Known from the prior art is a prefabricated pavement element having the form of a plate with an upper front side, a lower back side and connection elements with other floor covering modules, preferably made of elastic material and provided with support projections located on its back side, preferably with a flat supporting surface, uniformly distributed over the area of the plate with the formation of mutually perpendicular rows of such protrusions, the cross-sectional area of which increases in the direction from the rear to the front side of the plate to form the arched openings between adjacent support projections in a longitudinal section the latter perpendicular to the plate. The base of each supporting protrusion smoothly mates with the bases of adjacent supporting protrusions to ensure a rounded shape of the base of adjacent supporting projections of the plate, and on the front side of the plate there are protrusions and alternating depressions with a smooth transition of the protrusions and depressions into each other, while the depressions of the front the sides of the plate are located opposite the supporting protrusions. (RU 149814 U1, E04F 15/02, 01/20/2015).

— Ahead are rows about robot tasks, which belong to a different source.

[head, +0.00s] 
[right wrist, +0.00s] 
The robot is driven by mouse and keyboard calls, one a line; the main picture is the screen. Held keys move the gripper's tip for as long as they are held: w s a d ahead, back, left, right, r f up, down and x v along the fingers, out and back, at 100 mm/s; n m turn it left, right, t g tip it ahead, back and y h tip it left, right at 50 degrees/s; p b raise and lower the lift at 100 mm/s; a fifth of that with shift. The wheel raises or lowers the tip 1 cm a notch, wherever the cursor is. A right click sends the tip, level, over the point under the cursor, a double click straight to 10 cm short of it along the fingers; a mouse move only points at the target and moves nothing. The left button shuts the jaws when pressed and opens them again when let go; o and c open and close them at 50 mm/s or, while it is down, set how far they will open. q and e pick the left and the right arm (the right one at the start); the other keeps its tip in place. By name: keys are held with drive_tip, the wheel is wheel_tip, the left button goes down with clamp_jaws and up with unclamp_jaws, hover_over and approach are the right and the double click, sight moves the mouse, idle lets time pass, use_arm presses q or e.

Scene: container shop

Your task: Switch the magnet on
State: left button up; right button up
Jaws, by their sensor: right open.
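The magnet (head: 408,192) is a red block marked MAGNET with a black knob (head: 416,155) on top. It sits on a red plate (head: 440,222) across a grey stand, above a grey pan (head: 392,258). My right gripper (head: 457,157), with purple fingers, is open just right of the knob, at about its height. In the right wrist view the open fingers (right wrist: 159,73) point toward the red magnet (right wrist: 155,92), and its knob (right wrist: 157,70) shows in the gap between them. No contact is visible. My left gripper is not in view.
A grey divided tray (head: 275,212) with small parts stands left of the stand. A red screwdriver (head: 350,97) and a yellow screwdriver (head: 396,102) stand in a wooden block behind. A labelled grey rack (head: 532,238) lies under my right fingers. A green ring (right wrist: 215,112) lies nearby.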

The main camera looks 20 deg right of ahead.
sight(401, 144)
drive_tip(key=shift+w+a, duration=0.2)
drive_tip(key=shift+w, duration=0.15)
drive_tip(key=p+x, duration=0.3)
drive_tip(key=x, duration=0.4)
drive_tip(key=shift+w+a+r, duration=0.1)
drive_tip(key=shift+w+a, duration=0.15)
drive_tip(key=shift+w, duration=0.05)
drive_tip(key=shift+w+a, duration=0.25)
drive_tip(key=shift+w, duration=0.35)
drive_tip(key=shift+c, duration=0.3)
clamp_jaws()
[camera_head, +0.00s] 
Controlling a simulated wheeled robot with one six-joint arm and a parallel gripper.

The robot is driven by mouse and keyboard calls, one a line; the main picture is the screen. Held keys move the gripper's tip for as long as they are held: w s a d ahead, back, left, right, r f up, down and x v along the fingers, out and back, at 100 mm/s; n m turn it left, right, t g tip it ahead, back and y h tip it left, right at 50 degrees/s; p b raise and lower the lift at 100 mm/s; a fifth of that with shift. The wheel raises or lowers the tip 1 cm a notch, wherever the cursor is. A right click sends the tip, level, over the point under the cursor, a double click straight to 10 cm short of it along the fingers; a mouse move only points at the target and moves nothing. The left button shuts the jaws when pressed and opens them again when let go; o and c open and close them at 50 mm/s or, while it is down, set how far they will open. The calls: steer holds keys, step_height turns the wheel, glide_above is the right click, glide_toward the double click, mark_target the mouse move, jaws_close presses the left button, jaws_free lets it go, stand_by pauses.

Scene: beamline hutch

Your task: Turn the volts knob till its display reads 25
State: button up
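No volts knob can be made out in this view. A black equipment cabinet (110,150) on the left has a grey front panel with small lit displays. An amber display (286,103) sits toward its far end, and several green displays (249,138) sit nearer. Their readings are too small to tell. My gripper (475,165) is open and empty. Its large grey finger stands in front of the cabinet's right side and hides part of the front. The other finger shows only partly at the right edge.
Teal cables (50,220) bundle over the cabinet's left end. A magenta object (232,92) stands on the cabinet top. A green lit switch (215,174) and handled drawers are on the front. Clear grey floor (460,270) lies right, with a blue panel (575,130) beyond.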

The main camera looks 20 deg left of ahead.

The disadvantage of this analogue is the lack of a heating system and the need for work on cleaning the road or pavement from atmospheric precipitation.

Also known from the prior art is a method of removing snow and ice from the surface of paving slabs, which consists in placing an electric or liquid heating element in a heat-dispersing layer of sand under the pavement. The disadvantage of this technical solution is low efficiency, excessive energy consumption and the need for high installation capacity of the heating system, since most of the thermal energy is spent on heating the pavement with a high heat capacity of the scattering sand layer, and not on melting snow or ice, which makes the use of such systems economically unprofitable Compared to other snow removal methods, especially in large areas.

Utility Model Essence

The task to which the claimed utility model is directed is to increase the efficiency of the heating system to remove snow and ice from the surface of paving slabs.

The technical result of the claimed utility model is to increase the fraction of thermal energy from the heating element spent on melting snow and ice on the surface of paving slabs.

The technical result of the claimed utility model is achieved due to the fact that the paving block pavement contains an upper front and lower heat-reflecting layers, and channels along which a flexible electric heating element is installed symmetrically and evenly along the boundary of these layers.

In the particular case of the claimed technical solution, the upper front and lower heat-reflecting layers are made of concrete, while the upper face layer is made with a thickness of 7 mm, and the lower layer is made with a thermal conductivity λ ₂ = 0.22 W / (m · ° C).

In the particular case of the claimed technical solution, the lower layer contains aluminosilicate microspheres in an amount of 45 wt.%.

In the particular case of the claimed technical solution, the heating element is made in the form of an electric resistive heating cable with a specific electric resistance of 0.10-0.15 Ohm / (mm ² · m).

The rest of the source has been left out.